Waste of time or not, what happens next, and what form America’s new National Determined Contribution (“NDC”) takes, will be crucial. The NDC the US sent to the United Nations Framework Convention on Climate Change under the terms of the Agreement when it first joined was for, “…economy-wide emissions reductions of 80% or more by 2050.” But of course, since that NDC was submitted, the Intergovernmental Panel on Climate Change published (on 8 October 2018) its ‘Special Report on Global Warming of 1.5 degrees C’.
The Report, as readers will no doubt be aware, stated that for the target of 1.5 degrees C warming to be met (avoiding catastrophic climate change, it is important to recognise) global net human-caused emissions of CO2 would need to fall by 45% by 2030 against a 2010 baseline, reaching net zero around 2050.

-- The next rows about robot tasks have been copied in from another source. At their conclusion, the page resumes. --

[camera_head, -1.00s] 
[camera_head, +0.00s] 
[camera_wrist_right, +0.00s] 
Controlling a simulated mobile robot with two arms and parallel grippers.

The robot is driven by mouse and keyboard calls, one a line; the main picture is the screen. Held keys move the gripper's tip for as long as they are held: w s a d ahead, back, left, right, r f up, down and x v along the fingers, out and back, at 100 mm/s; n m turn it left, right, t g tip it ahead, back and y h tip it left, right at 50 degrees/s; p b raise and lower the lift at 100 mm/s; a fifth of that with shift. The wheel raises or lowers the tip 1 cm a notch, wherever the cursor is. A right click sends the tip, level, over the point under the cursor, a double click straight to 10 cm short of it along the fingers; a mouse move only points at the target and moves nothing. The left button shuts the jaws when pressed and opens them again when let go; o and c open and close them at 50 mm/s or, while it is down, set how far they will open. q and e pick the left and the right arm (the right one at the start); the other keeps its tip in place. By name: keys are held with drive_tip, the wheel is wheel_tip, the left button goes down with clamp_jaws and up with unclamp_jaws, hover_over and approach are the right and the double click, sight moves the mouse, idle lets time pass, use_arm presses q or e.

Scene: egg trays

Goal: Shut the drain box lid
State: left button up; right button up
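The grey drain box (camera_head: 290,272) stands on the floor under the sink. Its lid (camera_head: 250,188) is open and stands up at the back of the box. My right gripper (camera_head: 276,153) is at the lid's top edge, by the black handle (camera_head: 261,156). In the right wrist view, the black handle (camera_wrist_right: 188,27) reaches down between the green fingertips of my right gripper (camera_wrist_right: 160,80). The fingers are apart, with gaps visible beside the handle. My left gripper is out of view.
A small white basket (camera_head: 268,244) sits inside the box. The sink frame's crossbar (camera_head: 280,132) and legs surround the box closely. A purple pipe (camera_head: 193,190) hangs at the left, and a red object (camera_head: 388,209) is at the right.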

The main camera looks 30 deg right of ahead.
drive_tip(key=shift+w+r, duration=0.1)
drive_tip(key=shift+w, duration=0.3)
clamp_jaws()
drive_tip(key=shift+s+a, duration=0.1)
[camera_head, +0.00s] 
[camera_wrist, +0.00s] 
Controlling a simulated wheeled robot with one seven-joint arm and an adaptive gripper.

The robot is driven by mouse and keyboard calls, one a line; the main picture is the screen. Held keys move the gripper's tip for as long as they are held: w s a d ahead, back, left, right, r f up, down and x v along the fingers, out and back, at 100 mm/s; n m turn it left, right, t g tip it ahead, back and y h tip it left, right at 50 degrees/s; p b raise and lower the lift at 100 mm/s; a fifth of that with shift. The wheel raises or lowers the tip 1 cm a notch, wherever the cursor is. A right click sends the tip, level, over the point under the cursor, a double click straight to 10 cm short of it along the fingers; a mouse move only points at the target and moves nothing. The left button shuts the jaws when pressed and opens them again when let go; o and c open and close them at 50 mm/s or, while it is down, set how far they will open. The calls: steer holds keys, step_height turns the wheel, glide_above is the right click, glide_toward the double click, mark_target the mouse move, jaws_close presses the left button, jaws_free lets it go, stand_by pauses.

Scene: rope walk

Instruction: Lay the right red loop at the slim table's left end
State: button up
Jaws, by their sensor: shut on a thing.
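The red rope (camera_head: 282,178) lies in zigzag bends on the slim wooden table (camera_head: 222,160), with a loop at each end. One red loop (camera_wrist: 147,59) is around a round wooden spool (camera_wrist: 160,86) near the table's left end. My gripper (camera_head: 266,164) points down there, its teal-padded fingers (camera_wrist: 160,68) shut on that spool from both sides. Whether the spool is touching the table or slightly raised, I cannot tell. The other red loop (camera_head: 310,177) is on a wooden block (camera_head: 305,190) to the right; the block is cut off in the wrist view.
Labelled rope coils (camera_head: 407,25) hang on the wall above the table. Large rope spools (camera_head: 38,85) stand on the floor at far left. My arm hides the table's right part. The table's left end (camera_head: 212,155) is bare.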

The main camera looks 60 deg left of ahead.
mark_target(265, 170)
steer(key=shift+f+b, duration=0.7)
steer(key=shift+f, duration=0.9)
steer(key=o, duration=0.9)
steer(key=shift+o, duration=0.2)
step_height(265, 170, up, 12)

So, the takeaway from all of this? The US has lost four years in the fight against climate change, and the World’s efforts have been dented as a result. If President Biden is serious about the US once again taking to the centre stage in responding to climate change, its new NDC is going to need to be far more robust than its original: net zero by 2050 at the very least. If America’s NDC is that ambitious, or indeed more ambitious, then, for the first time in a while, there would appear to be a little more light at the end of the tunnel.